14 June-12 July 1986
To close the 85-86 season, Françoise Palluel presented three young artists, each of whom, in his or her own way, attempted to take up the challenge of abstract painting: to visualise one's own mental universe in a universal language. There was something risky in this willingness to put side by side three approaches so different at first sight. And yet "it worked". We were already familiar with the very fine work of Peter Valentiner who, with his series of paintings produced in 1985, proposes an original plastic universe. He plays with form and content as well as light and shadow, i.e. each painting is a juxtaposition of fragments of torn paintings, suspended in the void.
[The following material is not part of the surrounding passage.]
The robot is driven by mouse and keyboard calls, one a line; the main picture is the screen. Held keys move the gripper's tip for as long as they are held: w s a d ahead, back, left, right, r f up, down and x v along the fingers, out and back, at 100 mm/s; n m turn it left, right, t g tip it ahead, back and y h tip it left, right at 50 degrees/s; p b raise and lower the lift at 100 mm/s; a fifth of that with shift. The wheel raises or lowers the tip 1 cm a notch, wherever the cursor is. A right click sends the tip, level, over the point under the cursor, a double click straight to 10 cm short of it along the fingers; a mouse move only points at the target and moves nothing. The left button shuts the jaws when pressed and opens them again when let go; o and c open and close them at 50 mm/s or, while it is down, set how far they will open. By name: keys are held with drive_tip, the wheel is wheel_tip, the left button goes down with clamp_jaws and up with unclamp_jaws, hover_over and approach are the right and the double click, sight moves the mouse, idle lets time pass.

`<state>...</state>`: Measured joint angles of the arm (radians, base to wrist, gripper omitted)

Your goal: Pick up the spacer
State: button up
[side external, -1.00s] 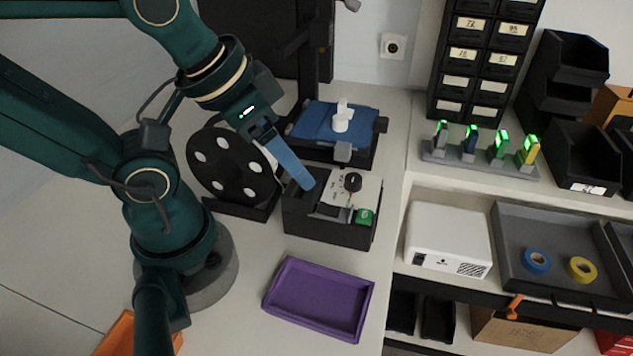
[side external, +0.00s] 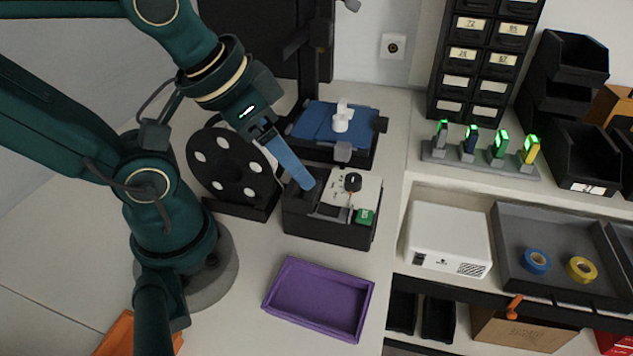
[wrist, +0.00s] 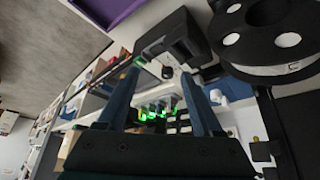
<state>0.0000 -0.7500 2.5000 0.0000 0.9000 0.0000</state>
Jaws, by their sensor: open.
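A small white piece (side external: 341,121) stands on the blue plate (side external: 314,123) of a black machine; it may be the spacer, but I cannot tell for sure. My gripper (side external: 306,184) is over the left part of a black box (side external: 325,229), in front of the blue plate and apart from the white piece. In the side view one long blue finger shows; the other is hidden behind it. In the wrist view my gripper (wrist: 160,75) has its two blue fingers spread, with nothing held between them.
A black spool (side external: 232,166) stands left of the box. The box bears a pale panel (side external: 367,190) with a black knob and a green part (side external: 364,216). An empty purple tray (side external: 318,300) lies in front. Lit green devices (side external: 499,145) stand in a rack at right.

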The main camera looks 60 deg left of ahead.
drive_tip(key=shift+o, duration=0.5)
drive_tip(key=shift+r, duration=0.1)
There are spatial effects that usually belong to the collage or trompe-l'oeil technique. More gestural and expressive, the work of Bernard Cousinier, who was exhibiting here for the first time, belongs to this new family of young abstract artists who have understood and integrated the recent lesson in freedom given by free figuration.
Françoise Novarina, whose first Paris exhibition was also here, has a much more secret universe. The large geometric figures that make up the painting on only two or three planes subtly flush with the surface. The balance that exists between these figures is not only due to their arrangement. They all belong to the same common background of paint, worked in successive thin layers. Finally, between black and white, the passages to colour are done in pastel shades that give the whole a great luminosity.